# [What to work on]
Please transcribe the data below exactly. Leave the pictures out.

# [Given information]
- - - -

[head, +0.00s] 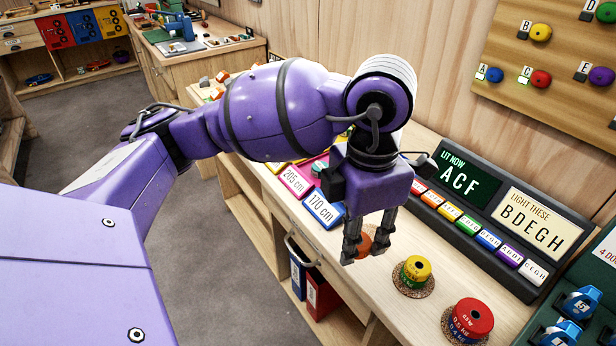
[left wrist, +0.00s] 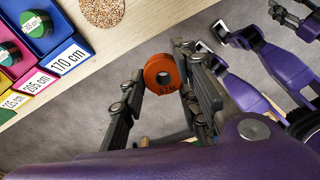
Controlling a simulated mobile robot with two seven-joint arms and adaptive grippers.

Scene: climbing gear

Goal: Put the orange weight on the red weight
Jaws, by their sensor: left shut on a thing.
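My left gripper (head: 368,246) points down over the front part of the bench and is shut on the orange weight (head: 366,246). In the left wrist view the orange weight (left wrist: 160,75) is a short ring with a centre hole, held between the two fingers (left wrist: 160,88). The red weight (head: 470,317) is a wider disc with a dark centre hole, at the lower right of the head view. It sits on top of a blue weight on a cork mat (head: 450,331). The orange weight is apart from it, up and to the left.
A yellow weight (head: 417,267) tops another stack on a cork mat (head: 401,282), between my left gripper and the red weight. A display board (head: 480,215) stands behind. Labelled trays (head: 324,209) lie left of my gripper. An empty cork mat (left wrist: 102,10) shows in the left wrist view.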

- - - -

# [Exercise answer]
[head, +0.00s] 
[left wrist, +0.00s] 
Controlling a simulated mobile robot with two seven-joint arms and adaptive grippers.

Scene: climbing gear

Goal: Put the orange weight on the red weight
Jaws, by their sensor: left shut on a thing.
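My left gripper (head: 368,246) points down over the front part of the bench and is shut on the orange weight (head: 366,246). In the left wrist view the orange weight (left wrist: 160,75) is a short ring with a centre hole, held between the two fingers (left wrist: 160,88). The red weight (head: 470,317) is a wider disc with a dark centre hole, at the lower right of the head view. It sits on top of a blue weight on a cork mat (head: 450,331). The orange weight is apart from it, up and to the left.
A yellow weight (head: 417,267) tops another stack on a cork mat (head: 401,282), between my left gripper and the red weight. A display board (head: 480,215) stands behind. Labelled trays (head: 324,209) lie left of my gripper. An empty cork mat (left wrist: 102,10) shows in the left wrist view.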

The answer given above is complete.